Peter's (implicit) point is well-enough taken. A mortal narrator character can maintain credibility with the reader without citing sources for every thing they mention. There is no obvious source for the Markan narrator's version of Washer John's death, for instance. Nevertheless, I doubt any reader would worry too much about the claim that a drunken orgy of privileged degenerates resulted in a gruesome display of fatal violence. Or, as is probably more relevant than whether it "really" happened that way or not, the audience member can maintain faith that the narrator (at least) believes in the truth of their report.
OK, but at Golgotha the narrator is claiming that what happened to Jesus was literally, as a matter of fact, and in real life "found in the scriptures." This is the very core of the now-orthodox Christian confession, also very much in keeping with a Pauline perspective on faith, even though very few 1st Century crucifxions would seem to be foretold in scripture (just my personal estimate). Mark works a lot of scriptural references into his story; it seems he expects somebody in the audience recognizes such things for what they are.
But this world-changing fulfillment of God's promise happened in then-recent real life just the way God's anointed king foresaw? As Wiki so often notes, citation needed.

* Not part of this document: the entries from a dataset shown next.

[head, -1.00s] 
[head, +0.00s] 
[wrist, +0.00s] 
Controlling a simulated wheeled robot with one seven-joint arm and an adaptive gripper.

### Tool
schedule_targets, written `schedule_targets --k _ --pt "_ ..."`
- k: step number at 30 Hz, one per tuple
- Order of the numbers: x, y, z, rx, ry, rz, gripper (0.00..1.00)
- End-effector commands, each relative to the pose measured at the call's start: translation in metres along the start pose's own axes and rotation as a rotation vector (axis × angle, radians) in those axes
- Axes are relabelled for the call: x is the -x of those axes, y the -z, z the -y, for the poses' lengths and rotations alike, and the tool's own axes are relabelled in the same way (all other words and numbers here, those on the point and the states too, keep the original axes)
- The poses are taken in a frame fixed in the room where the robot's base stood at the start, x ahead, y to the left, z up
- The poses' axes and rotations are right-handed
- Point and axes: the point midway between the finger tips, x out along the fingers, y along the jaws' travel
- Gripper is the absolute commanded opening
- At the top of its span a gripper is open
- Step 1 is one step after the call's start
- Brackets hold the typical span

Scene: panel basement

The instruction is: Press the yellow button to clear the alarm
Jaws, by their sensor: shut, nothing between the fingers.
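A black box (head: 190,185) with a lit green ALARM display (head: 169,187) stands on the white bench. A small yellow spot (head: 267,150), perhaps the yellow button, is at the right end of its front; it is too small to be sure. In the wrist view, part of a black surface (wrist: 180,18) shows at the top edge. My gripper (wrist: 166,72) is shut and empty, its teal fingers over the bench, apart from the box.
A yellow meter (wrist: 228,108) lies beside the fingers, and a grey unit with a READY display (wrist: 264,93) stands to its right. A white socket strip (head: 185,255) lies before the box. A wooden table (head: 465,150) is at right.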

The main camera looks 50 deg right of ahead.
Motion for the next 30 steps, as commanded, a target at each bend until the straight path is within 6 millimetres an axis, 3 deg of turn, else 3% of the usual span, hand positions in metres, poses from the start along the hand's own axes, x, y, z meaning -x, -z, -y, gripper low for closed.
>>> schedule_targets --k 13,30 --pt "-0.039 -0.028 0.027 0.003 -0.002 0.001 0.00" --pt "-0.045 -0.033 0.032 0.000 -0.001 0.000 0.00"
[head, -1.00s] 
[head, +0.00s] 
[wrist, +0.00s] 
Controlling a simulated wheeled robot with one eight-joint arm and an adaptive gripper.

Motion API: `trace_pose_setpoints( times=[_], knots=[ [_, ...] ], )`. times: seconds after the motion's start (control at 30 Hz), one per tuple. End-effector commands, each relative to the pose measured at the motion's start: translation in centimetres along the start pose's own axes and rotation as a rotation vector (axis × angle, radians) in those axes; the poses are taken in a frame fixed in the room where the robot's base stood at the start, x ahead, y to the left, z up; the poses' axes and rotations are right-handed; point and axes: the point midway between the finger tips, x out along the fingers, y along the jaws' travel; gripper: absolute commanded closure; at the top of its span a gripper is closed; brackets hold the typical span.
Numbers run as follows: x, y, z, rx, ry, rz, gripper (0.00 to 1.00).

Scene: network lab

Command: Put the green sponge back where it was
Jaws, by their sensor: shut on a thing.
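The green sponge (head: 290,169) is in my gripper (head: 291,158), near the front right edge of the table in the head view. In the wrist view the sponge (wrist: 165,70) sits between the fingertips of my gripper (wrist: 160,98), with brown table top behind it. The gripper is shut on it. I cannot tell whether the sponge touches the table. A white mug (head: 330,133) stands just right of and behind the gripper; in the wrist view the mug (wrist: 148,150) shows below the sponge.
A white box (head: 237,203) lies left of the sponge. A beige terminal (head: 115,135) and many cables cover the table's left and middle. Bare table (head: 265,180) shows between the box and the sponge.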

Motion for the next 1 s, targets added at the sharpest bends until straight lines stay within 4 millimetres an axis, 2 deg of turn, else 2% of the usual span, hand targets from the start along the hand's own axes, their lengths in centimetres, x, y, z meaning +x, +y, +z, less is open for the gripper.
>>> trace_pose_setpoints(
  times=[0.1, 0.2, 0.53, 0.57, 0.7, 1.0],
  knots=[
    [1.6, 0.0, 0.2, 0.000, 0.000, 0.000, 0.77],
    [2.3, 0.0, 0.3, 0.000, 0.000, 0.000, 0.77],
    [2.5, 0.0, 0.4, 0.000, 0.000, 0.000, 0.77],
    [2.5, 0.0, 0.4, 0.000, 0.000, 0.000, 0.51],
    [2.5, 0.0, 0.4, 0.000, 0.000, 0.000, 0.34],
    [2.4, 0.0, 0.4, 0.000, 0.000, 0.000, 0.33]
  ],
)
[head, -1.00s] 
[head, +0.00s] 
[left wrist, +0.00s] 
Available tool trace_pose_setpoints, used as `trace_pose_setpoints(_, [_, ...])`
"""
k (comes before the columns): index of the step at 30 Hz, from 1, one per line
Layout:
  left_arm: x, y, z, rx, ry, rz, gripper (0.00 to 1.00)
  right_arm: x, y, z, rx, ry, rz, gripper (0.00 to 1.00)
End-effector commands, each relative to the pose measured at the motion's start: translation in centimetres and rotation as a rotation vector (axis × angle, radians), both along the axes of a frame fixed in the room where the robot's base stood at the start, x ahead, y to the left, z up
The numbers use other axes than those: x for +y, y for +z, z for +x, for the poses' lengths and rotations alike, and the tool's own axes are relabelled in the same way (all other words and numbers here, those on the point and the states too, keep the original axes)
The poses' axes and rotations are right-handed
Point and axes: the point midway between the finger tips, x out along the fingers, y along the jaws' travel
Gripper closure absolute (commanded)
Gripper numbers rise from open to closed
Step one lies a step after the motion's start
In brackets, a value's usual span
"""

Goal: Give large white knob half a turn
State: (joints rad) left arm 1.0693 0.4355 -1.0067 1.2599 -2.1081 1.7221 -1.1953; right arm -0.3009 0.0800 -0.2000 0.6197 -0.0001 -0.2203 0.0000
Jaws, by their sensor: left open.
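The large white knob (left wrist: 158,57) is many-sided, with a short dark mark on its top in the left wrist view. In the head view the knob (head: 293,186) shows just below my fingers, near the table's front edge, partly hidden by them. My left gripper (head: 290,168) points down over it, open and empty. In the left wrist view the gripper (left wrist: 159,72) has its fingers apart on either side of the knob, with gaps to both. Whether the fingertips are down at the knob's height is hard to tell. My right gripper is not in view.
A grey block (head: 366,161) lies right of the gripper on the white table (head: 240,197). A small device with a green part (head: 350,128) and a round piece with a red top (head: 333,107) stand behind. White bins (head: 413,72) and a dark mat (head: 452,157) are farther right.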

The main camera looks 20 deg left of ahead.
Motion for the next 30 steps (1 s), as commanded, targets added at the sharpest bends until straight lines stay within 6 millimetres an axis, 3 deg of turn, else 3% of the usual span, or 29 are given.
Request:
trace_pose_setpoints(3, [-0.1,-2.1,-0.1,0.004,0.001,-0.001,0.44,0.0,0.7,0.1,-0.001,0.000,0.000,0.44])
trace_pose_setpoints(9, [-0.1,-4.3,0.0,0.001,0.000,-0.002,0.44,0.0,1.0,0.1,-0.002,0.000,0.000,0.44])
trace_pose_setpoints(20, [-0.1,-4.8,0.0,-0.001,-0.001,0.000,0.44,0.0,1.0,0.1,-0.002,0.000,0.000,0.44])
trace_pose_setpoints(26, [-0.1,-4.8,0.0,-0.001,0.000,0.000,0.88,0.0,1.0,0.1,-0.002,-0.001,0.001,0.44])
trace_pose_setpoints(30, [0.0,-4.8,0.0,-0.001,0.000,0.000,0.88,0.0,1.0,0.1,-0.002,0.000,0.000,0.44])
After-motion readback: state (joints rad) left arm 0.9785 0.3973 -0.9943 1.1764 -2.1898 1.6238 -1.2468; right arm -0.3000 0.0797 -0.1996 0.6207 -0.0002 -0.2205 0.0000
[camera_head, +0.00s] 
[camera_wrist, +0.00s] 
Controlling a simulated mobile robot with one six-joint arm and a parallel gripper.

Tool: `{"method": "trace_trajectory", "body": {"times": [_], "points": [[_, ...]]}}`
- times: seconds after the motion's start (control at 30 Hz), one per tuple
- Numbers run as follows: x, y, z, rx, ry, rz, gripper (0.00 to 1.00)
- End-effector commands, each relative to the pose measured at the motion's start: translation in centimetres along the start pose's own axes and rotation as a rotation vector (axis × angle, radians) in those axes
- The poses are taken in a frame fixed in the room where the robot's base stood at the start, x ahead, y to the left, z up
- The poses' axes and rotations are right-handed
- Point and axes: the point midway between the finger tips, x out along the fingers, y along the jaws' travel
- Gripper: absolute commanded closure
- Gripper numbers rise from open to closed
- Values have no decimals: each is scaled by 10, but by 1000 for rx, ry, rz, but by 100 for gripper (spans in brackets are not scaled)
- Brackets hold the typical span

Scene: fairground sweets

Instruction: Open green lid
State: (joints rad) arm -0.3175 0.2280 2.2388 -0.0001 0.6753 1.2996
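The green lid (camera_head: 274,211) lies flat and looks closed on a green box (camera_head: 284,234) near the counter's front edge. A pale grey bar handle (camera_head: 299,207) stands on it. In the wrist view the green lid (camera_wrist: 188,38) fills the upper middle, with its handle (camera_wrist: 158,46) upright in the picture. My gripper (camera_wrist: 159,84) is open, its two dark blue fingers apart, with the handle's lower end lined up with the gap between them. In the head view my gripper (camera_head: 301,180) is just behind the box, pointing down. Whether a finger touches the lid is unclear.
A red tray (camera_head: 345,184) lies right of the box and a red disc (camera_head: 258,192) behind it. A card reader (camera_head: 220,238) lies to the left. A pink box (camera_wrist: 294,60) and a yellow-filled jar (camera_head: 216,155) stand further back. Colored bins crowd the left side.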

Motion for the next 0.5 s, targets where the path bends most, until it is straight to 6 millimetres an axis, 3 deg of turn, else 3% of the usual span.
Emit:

But in a popular work, not so much a citation as a reassurance that a source might exist. Cue Alexander and Rufus.
Application to your post: If Clement thinks Jesus's life was found in the scriptures, then I agree he will probably point that out. But if Clement thinks Jesus's life conformed to the scriptures, then arguably it is remarkable if he has some source for those facts which conform but then fails to append some mention of it to his scriptural reference.